Ancak bir de ikinci bir yüzü var. Hayatının geri kalanında ve günümüze kadar gelen ismiyle
Barbaros Hayreddin Paşa:
- Osmanlı'nın ve bugünkü Türk Deniz Kuvvetleri'nin kurucu simgelerinden biri olarak kabul edilir.
- “Denizlerde Türk hâkimiyetinin” mimarlarından biri olarak görülür ve Preveze Deniz Zaferi ile Akdeniz’i bir Osmanlı gölü hâline getirmiştir.
Günümüzde herkes bir taraf seçmesi gerektiği ve sadece o açıdan bakarak yaşamını sürdürmesi gerekiyormuş gibi davranıyor. Oysa bu yaklaşımın her iki durumda da eksik ve hatalı olduğunu, tarihteki bu karakter üzerinden analiz edebiliriz.
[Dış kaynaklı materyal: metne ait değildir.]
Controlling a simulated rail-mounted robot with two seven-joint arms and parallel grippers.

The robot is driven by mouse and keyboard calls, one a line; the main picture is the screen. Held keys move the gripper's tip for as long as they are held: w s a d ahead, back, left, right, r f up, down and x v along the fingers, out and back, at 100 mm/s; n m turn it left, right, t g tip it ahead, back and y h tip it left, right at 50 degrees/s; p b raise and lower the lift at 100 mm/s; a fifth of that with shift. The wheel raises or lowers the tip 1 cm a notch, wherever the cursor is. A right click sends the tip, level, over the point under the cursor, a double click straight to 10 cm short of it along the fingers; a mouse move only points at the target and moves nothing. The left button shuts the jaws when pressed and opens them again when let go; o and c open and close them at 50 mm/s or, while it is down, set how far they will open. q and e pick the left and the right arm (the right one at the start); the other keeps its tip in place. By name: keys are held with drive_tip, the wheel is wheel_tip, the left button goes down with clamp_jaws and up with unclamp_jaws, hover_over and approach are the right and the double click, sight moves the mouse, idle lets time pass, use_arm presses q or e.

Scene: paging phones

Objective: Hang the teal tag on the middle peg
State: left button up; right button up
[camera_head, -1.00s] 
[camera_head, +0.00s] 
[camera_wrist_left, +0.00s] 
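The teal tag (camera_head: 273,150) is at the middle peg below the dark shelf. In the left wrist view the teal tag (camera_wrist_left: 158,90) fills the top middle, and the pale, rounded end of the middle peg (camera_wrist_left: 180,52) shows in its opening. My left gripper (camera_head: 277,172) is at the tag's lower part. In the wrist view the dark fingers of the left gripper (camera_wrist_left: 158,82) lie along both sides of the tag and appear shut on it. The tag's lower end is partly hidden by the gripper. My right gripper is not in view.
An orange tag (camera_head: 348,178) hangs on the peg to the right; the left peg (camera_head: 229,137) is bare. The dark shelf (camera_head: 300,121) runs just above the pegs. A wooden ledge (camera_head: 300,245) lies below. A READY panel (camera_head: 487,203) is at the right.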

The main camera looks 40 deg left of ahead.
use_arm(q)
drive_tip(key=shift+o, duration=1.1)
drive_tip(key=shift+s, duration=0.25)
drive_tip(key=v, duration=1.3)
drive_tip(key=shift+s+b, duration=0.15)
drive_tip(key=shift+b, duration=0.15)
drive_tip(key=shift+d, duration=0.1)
Hayat garip bir olay; nereden, nasıl, ne zaman baktığına göre her şey değişebiliyor.
Gündelik hayattan bir örnek vermek isterim:
Fenerbahçe teknik direktörü José Mourinho’nun bu sezon takıma verdiği zararın ne kadar olduğu henüz belli değil ve önümüzdeki sezon kalması da bekleniyor. Vereceği yeni zararlar ise daha ortada yok. Aynı takıma geçtiğimiz sezona bakarsak, İsmail Kartal daha başarılı bir sezon geçirmişti ama kendisine hakaretler edilerek görevden alındı.
İsmail Hoca her ne kadar kırgın olsa da, Fenerbahçe sevgisiyle her şeyi görmezden geliyor. Bu sezona baktığımızda ise kimsenin José Mourinho hakkında tek bir olumsuz cümlesi yok. Peki bu nasıl olabilir?
Eğer bu sezon yaşananlar İsmail Kartal ile yaşansaydı, muhtemelen onu döverek takımdan kovarlardı. Bu durumun, bizdeki “biz nefreti”ni ve yabancı hayranlığını gösterdiğini düşünüyorum. Kendimizden olana karşı bir tür nefret duyuyoruz.
Günlük hayatta böyle düşünen insanların, tarihe aynı gözle bakmaması zaten beklenemez.